Figure 2 shows the simulation results using Equation (7) for the MIMO transmissions with the different numbers of transmitters and receivers. To analyze the effect of different channels, the distance between transmitters was fixed to 2 m. The amount of misalignment was shown as the atmospheric turbulence strength became stronger with the different number of channels. The alignment error increases as the number of transmitters increases. In contrast, when the number of receivers increases, the alignment error decreases by averaging the detected misalignment. Thus, fewer transmitters and more receivers can reduce the increased alignment error due to multiple beam transmissions.

However, in the bi-directional communication characteristics of vertical FSO based back-haul networks, fewer transmitters and more receivers for one direction mean more transmitters and fewer receivers for the opposite direction. Therefore, the ratio between the transmitters and receivers for ground and UAV terminals becomes significant.

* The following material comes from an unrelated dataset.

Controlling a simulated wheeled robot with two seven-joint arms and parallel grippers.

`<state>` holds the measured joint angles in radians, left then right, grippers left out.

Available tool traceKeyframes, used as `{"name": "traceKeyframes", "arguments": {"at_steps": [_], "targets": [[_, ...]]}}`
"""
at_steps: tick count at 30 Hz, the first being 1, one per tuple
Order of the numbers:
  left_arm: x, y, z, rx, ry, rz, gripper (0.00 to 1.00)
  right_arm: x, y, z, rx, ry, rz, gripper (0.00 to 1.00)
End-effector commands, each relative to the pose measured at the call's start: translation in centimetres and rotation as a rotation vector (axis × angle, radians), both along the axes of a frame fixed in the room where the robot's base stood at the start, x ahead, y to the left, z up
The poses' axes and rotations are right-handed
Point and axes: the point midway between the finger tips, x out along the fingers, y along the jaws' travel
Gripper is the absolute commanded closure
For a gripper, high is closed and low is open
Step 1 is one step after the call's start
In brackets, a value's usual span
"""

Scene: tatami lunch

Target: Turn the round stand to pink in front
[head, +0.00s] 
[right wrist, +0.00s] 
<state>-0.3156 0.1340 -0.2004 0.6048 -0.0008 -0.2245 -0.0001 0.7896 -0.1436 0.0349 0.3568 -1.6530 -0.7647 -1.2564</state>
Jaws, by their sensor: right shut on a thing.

4.2. Transmission Performance

The required transmission power to achieve the desired outage performance is shown in Figure 3. The transmission performances are compared for the systems designed by the proposed misalignment model and the pointing jitter as the only source of pointing error. The increase in pointing error for stronger turbulence requires more power to establish the communication links. Furthermore, more transmitted beams and fewer positioning sensors for misalignment detection make performance degradation severe as the pointing error increases.

To analyze the transmission performance for MIMO based FSO systems, the system configuration for bi-directional communication should be considered. For data reception at the ground terminal, the increased number of transceivers at the ground causes an increase in the incident beams in the positioning sensors at the UAV, which increases the detected misalignment. Furthermore, the number of transceivers at the ground makes the arrangement of transceivers larger. In contrast, the increased number of transceivers at the UAV causes the averaging effect in the detected misalignment to decrease the pointing error. However, the number of transceivers is still maintained, so the divergence loss does not change. These system configurations show better performance for the large number of transceivers at the UAV and the small number at the ground.

However, the system characteristics described above are reversed for data reception at the UAV terminal. The equivalent system configurations with the large number of transceivers at the UAV and the small number at the ground show poor performance due to increased divergence loss and pointing error. Therefore, the overall transmission performance of the bi-directional MIMO based FSO system is down-leveled to the worse performance.

The outage performance for data reception at the ground terminal with two fixed transceivers at the UAV is shown in Figure 4. The 1 × 2 system has a single transmitted beam to detect misalignment, so the pointing error remains equivalent to the pointing jitter. The range of M receivers and the pointing error by the M transmitted beams to the UAV increase as the number of transceivers increases at the ground. Thus, the improvement of diversity gain becomes smaller as the pointing error increases by the total number of diversity channels.

Compared to the outage performance in Figure 4, the outage performance for data reception at the UAV is shown in Figure 5. The system characteristics are reversed due to the increasing number of M transceivers at the ground. The outage performance of 1 × 2 systems is worse than that of the ground due to the larger number of receivers at the UAV. However, the pointing error due to multiple beam transmissions decreases as the M positioning sensors at the ground increase. In contrast, the range of N receivers at the UAV is maintained. Thus, the improvement of diversity gain becomes larger with the number of channels. These results show an inversely proportional performance between the number of transceivers at the UAV and the ground. Therefore, the system configuration for bi-directional MIMO based FSO systems is significant.

The overall outage performance with the same total number of four and nine diversity channels is shown in Figure 6. It is difficult for the single-input single-output (SISO) based FSO system to achieve the desired performance due to limited transmission power in severe atmospheric turbulence. Thus, the spatial diversity technique is required to mitigate atmospheric fading by diversity gain. When the number of transceivers at the ground and UAV is different, the transmission performance of the system is down-leveled towards the worse. Therefore, the symmetric configuration of the transceivers at the UAV and ground terminals can minimize the effect of increased pointing error and achieve improved diversity gain.

5. Conclusions

In summary, we proposed the statistical misalignment model and the power-efficient system configuration for the MIMO based bi-directional vertical FSO systems. The detected misalignment increased with the number of transmitted beams and decreased with the number of positioning sensors. Considering the bi-directional nature of wireless back-haul networks, the effect of increased pointing error showed different results, and the transmission performance was restricted to the worse. Thus, the symmetric configuration of transceivers in the UAV and ground terminals can improve the achievable diversity gain by minimizing the increase in pointing error. The proposed technique can be used to design power-efficient FSO systems for non-terrestrial wireless back-haul networks for next-generation industries.